My post does not make your point at all. It merely says that you need both halves. I was just saying that to get the whole picture you need all the information.
Can they tell me who they traded with? or what went on there? Of course they can if the evidence is there. You certainly couldn't stand in the visitor centre car park today and work it out ;-)
You certainly couldn't look at the Navan Fort today and say what went on there. For a start it's not a Fort! It's a henge, but on the ground today it doesn't look like it. You need the archaeology to tell you that much.
Navan Fort is the single most boring place in Ireland (apart from the Dial perhaps) until you learn something of it.

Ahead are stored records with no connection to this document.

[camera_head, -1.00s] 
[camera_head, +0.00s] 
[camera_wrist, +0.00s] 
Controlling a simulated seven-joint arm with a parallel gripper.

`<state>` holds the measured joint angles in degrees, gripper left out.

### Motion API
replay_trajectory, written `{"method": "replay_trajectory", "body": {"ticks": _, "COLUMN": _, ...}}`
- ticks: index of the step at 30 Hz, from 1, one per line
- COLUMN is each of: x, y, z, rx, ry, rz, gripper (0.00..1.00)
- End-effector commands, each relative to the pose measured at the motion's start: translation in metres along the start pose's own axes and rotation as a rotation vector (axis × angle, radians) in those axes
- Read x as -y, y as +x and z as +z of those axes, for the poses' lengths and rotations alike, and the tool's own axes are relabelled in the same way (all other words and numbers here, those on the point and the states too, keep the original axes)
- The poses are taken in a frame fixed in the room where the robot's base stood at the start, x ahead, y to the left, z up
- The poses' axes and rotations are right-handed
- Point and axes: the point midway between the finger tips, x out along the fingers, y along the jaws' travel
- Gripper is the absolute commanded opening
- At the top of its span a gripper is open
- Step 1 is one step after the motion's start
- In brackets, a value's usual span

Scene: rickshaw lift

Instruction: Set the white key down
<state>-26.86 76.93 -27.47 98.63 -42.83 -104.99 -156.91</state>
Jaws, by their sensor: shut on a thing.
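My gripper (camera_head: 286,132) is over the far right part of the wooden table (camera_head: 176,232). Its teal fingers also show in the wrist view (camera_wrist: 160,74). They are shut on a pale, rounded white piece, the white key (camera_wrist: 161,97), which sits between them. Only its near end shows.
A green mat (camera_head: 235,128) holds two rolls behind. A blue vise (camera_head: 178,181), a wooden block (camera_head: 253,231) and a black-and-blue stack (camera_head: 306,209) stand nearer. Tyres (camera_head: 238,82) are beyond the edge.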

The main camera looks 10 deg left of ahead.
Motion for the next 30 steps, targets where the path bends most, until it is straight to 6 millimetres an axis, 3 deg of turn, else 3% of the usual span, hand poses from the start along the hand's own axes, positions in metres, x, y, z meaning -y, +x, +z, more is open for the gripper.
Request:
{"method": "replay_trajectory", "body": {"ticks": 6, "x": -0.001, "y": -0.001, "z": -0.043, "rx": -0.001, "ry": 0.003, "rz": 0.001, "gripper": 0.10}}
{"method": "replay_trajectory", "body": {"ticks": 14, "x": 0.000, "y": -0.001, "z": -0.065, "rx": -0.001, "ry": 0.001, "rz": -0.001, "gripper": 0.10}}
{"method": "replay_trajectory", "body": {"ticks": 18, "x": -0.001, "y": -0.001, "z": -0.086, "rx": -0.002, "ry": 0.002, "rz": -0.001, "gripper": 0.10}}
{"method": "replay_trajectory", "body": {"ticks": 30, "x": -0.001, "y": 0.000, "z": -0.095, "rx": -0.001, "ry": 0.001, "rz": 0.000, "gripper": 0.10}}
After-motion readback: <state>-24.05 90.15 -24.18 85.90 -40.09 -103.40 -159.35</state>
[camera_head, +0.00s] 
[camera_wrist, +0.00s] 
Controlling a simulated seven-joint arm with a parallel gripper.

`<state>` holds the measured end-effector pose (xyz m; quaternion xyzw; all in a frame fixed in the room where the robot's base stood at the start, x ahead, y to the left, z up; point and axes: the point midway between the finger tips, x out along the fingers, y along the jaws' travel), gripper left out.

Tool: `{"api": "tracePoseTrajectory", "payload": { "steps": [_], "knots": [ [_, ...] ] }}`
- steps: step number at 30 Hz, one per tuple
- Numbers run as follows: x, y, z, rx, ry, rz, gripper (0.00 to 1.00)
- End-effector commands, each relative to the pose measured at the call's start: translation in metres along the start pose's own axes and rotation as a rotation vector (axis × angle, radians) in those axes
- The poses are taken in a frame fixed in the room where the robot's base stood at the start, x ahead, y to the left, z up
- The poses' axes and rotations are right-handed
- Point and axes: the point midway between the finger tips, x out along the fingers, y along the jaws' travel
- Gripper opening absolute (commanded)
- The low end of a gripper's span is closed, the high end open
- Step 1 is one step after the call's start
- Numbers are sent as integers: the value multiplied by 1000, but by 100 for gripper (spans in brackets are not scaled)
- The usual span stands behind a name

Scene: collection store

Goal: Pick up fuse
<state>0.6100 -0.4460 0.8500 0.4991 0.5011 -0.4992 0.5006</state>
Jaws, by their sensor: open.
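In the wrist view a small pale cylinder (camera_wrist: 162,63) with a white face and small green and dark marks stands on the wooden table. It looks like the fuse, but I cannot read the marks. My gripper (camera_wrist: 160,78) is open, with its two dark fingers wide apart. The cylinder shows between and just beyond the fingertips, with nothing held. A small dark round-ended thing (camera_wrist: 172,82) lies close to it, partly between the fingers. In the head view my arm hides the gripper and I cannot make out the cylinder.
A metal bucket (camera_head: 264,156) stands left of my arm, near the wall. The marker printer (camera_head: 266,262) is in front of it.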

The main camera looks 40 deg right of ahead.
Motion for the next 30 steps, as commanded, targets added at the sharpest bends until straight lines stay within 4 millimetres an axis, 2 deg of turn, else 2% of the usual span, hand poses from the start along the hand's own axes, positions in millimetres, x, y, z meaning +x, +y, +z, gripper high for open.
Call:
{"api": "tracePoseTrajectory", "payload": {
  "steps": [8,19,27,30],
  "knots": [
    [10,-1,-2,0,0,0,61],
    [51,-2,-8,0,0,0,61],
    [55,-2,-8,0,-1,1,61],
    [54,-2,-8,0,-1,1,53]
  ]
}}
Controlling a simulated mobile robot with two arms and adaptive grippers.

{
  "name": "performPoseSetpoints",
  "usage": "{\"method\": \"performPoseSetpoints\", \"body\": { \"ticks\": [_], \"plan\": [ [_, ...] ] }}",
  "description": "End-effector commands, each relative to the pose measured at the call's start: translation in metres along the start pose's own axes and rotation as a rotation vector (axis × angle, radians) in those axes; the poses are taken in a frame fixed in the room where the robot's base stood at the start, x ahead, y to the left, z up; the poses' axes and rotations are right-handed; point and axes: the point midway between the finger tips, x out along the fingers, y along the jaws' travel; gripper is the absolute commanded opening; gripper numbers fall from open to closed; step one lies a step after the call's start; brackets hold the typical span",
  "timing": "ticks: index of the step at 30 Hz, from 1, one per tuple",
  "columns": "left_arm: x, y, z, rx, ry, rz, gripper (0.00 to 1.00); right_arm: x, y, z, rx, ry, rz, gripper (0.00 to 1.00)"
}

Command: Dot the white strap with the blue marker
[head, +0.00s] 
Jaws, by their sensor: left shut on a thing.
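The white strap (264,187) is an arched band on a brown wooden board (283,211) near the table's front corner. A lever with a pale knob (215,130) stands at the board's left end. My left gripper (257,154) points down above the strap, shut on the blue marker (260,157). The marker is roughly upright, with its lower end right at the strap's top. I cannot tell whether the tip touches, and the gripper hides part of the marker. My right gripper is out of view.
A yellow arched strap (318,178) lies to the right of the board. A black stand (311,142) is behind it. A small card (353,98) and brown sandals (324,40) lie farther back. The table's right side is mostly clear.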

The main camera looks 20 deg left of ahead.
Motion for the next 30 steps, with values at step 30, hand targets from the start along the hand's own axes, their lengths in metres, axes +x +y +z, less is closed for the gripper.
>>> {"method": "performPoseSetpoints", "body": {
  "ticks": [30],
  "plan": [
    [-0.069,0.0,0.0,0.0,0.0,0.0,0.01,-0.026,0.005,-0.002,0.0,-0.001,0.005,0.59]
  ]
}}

Now. They probably wouldn't have dug there if it wasn't for a brilliant bit of deduction by an Victorian antiquarian who identified it from the Annals (oops nearly wrote Anals) as Emain Macha - the inauguration site of Ulster.
Again both sides were necessary to FULLY appreciate the site for what it is/was.
For so many years the archaeos have dismissed the likes of you and me that study the landscape as part of the monument. They are now coming to accept this point of view and are expanding their scope. Please let's not be as short sighted as them by discounting their information. (And I do acknowledge that you said you wouldn't be without some of your reports)
Most monuments are part of a broader complex. A complex that could encompass anything as far as the horizon - and in some very rare cases beyond. I think we all acknowledge that much today, but the monument itself can not be forgotten while looking at the broader picture.